Proses menyangkal diri dan memikul salib adalah proses memperluas wilayah hidup untuk dimiliki oleh Tuhan sampai seluruh wilayah hidup kita dikuasai sepenuhnya oleh Tuhan Yesus Kristus sebagai Penebus. Seseorang yang menolak memasuki proses menyangkal diri dan penyaliban diri berarti tidak bersedia dimiliki oleh Tuhan (Gal. 5:24-25). Itu berarti hidupnya dimiliki oleh kuasa kegelapan, yang akhirnya tidak bisa diklaim sebagai milik Allah. Inilah orang-orang yang menjual diri kepada dunia atau kepada setan; orang-orang yang kawin dengan dunia sampai distempel oleh Iblis. Orang-orang seperti ini disebutkan oleh Alkitab sebagai pezina (Yun. moikhalides; μοιχαλίδες), orang-orang yang tidak setia, yang menjadikan dirinya sebagai musuh Allah (Yak. 4:4).
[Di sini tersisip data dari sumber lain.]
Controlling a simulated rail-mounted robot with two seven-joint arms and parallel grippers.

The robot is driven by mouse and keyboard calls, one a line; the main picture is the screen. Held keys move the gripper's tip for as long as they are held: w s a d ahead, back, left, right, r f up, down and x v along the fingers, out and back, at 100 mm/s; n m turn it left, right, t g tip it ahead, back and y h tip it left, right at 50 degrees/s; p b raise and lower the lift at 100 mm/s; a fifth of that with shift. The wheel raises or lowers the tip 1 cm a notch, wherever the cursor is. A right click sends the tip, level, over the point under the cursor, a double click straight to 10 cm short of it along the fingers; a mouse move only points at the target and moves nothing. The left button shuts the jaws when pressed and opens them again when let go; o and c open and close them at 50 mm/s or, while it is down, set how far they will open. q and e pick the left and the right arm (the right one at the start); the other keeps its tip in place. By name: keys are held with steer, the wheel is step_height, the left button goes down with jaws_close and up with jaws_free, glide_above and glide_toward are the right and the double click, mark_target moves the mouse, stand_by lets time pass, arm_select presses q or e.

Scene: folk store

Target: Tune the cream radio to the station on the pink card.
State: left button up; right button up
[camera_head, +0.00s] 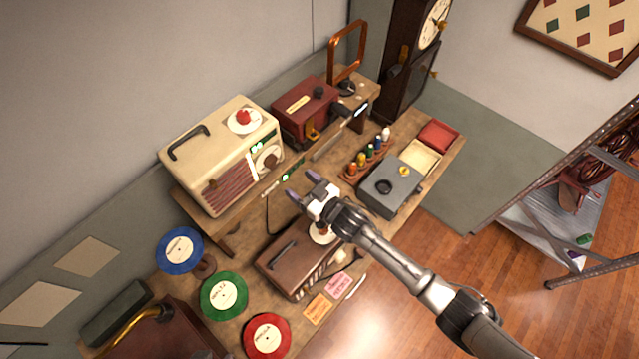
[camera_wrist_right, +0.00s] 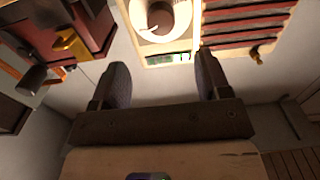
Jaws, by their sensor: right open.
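The cream radio (camera_head: 222,146) stands on the raised shelf at the back left, with a striped red grille and a round dial (camera_head: 268,160) on its front. A small lit green display (camera_head: 262,145) is beside the dial. A red knob on a white disc (camera_head: 243,118) is on its top. The pink card (camera_head: 338,285) lies on the bench; its writing is too small to read. My right gripper (camera_head: 303,186) is open and empty, in front of the radio and apart from it. In the right wrist view the dial (camera_wrist_right: 160,18) lies beyond the open fingers (camera_wrist_right: 162,82).
A brown radio (camera_head: 283,270) lies below my right gripper, near an orange card (camera_head: 317,308). A dark red box (camera_head: 304,108) is right of the cream radio. A grey box (camera_head: 391,187), small coloured bottles (camera_head: 361,160) and records (camera_head: 223,296) crowd the bench.

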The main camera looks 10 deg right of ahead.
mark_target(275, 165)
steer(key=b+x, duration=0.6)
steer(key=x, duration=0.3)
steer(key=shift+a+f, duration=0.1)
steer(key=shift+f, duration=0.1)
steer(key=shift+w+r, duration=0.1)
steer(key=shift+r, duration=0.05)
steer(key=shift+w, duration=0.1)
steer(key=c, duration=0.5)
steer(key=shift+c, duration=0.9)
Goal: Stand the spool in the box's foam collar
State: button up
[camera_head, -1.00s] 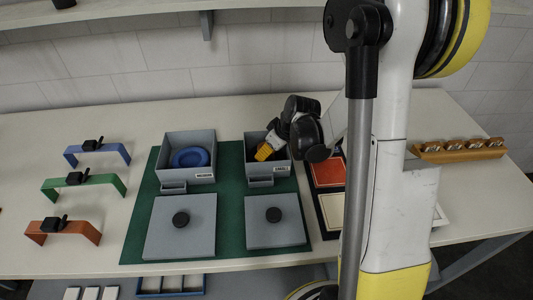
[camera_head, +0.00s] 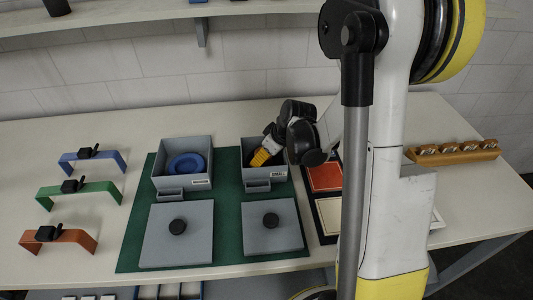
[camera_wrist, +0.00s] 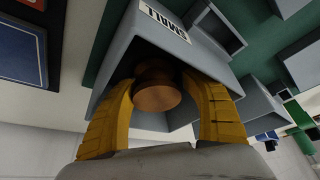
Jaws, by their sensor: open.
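The small box (camera_head: 282,172) is grey, open-topped and labelled SMALL; it also shows in the wrist view (camera_wrist: 122,48). My gripper (camera_head: 260,158) reaches into it with its yellow fingers. In the wrist view my gripper (camera_wrist: 165,103) is open, one finger on each side of the brown, round-ended spool (camera_wrist: 155,95). The spool is inside the small box; its lower part and any collar around it are hidden. The medium box (camera_head: 203,184), to the left, holds a blue ring (camera_head: 187,163) that looks like a foam collar.
Two grey lids with black knobs, the left (camera_head: 160,240) and the right (camera_head: 285,235), lie in front of the boxes on a green mat (camera_head: 229,215). Blue, green and orange brackets (camera_head: 60,238) stand at left. A wooden rack (camera_head: 430,156) is at right.

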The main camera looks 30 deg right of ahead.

Paulus menangisi orang-orang Kristen seperti ini yang ditulis dalam suratnya kepada jemaat di Filipi, “Karena, seperti yang telah kerap kali kukatakan kepadamu, dan yang kunyatakan pula sekarang sambil menangis, banyak orang yang hidup sebagai seteru salib Kristus (Flp. 3:18). Jangan kita berpikir bahwa kita adalah sahabat Allah padahal kita menjadikan diri sebagai musuh-Nya. Betapa mengerikan keadaan tersebut. Tulisan kepada jemaat Filipi tersebut tidak ditujukan kepada orang kafir, tetapi kepada orang Kristen yang tidak mau mendengarkan kebenaran Tuhan. Oleh karenanya Paulus menganjurkan mereka untuk meneladani kehidupannya, seperti ia telah meneladani kehidupan Tuannya (Gal. 2:19-20). Jika seseorang tidak meneladani kehidupan Tuhan Yesus, berarti ia menjadikan dirinya musuh salib.

Saudaraku,

Kalau sekarang Tuhan masih memberi kesempatan seorang Kristen untuk bertobat, menyangkal diri dan memikul salibnya, berarti masih ada peluang untuk itu. Tetapi kalau seluruh wilayah hidupnya belum diserahkan kepada Tuhan atau dalam stadium tertentu sudah banyak dikuasai oleh diri sendiri, ini sama dengan mempersembahkan hidup bagi Iblis. Maka, ia tidak pernah dimiliki oleh Allah selamanya. Ketika berhadapan dengan Tuhan nanti, mereka akan mendapat perlakukan seperti yang dikatakan Tuhan Yesus dalam Lukas 19:27, Akan tetapi semua seteruku ini, yang tidak suka aku menjadi rajanya, bawalah mereka ke mari dan bunuhlah mereka di depan mataku.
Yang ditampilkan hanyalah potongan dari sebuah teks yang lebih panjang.